A mí para lo único que me ha servido es: para enredarme con las redes sociales (una especie de vicio) y para releer viejas novelas (a eso sí le reconozco la gracia). Los libros que traje de Madrid ya los terminé. Y ahora ando repasando antiguas lecturas. Hay de todo en esta casa, no me quejo, libros de mi padre, mi madre y mis hermanos. Desde ciencia ficción, hasta clásicos, las obras completas de Tony Morrison, las de Azorín, Delibes, bastante poesía, las Brönte, y Austen y otros románticos en inglés, alguno en alemán... Entre ellos descubro un librín que cabe en la palma de mi mano, ‘Genoveva de Brabante’, en una edición de 1958 impresa en Tetuán (!). Un volumen heredado de mi padre o mi madre, una miniatura que leía de niña una y otra vez solo por el placer de echarme a llorar.

De niña tenía ese alma cursi y me encantaban los libros que me hacían llorar (no era difícil conseguirlo, esa es la verdad). ‘Genoveva de Brabante’ era también una opereta de Offenbach que teníamos en casa y cuando escuchaba el disco, volvía a llorar.

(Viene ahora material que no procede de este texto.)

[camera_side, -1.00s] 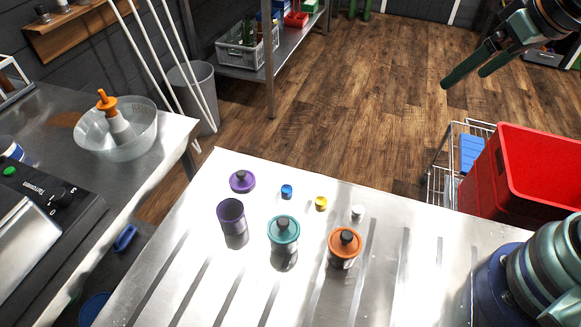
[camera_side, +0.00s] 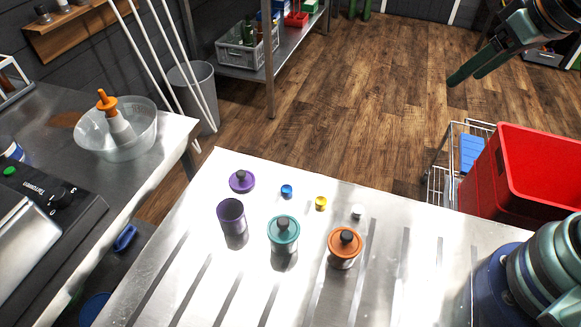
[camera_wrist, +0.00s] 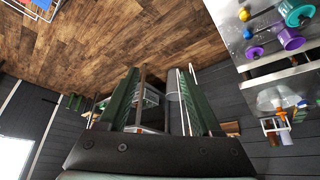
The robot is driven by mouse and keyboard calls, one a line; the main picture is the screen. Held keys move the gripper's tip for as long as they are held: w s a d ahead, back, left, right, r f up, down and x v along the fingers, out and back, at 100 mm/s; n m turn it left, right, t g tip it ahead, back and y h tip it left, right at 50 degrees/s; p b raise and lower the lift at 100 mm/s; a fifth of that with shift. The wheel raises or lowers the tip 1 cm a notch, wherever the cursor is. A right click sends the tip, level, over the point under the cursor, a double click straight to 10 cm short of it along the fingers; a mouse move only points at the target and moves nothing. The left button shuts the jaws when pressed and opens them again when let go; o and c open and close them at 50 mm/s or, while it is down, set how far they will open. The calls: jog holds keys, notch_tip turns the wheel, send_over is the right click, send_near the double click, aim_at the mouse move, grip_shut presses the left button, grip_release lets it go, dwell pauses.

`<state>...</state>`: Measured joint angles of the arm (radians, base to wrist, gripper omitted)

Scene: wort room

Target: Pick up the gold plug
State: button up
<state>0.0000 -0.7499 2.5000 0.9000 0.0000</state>
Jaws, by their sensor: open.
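The gold plug (camera_side: 321,203) is a small yellow piece on the steel table, between a blue plug (camera_side: 286,191) and a white plug (camera_side: 358,211). In the wrist view, the gold plug (camera_wrist: 257,51) shows at the upper right, on the table. My gripper (camera_side: 466,78) is open and empty, high at the upper right of the side view, well away from the plug. In the wrist view its two green fingers (camera_wrist: 158,88) stand apart with nothing between them.
A purple cup (camera_side: 231,217), a teal lidded jar (camera_side: 284,236) and an orange lidded jar (camera_side: 344,247) stand in front of the plugs. A purple lid (camera_side: 242,181) lies to the left. A red crate (camera_side: 540,180) is at the right, beside the table.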

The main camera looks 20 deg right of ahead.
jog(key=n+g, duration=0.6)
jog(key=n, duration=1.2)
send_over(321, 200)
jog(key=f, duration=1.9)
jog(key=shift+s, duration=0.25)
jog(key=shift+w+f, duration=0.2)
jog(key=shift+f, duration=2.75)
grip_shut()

Llorar con un libro o una película o con música es un placer delicioso, exquisito.

Cuando escribo siempre pienso que me gustaría provocar algo así en el lector, una conmoción: risa, lágrimas, odio. Algo que lo zarandee (no es un deseo intelectual, lo sé, es un deseo visceral). Yo leía la historia de Genoveva, una especie de santa abandonada en una cueva con su hijo y a quien alimentaba una corza (qué imagen más poderosa) y me quedaba sin aliento, me dolían los párpados de tanto llorar.

Hoy veo las noticias y también me quedo sin aliento y también me duelen los párpados, pero no hay ningún placer delicioso en ello, más bien una angustia consciente. Por eso mi única recomendación para este confinamiento es: leamos. Salvemos los libros y salvemos las librerías. Y salvémonos a nosotros mismos.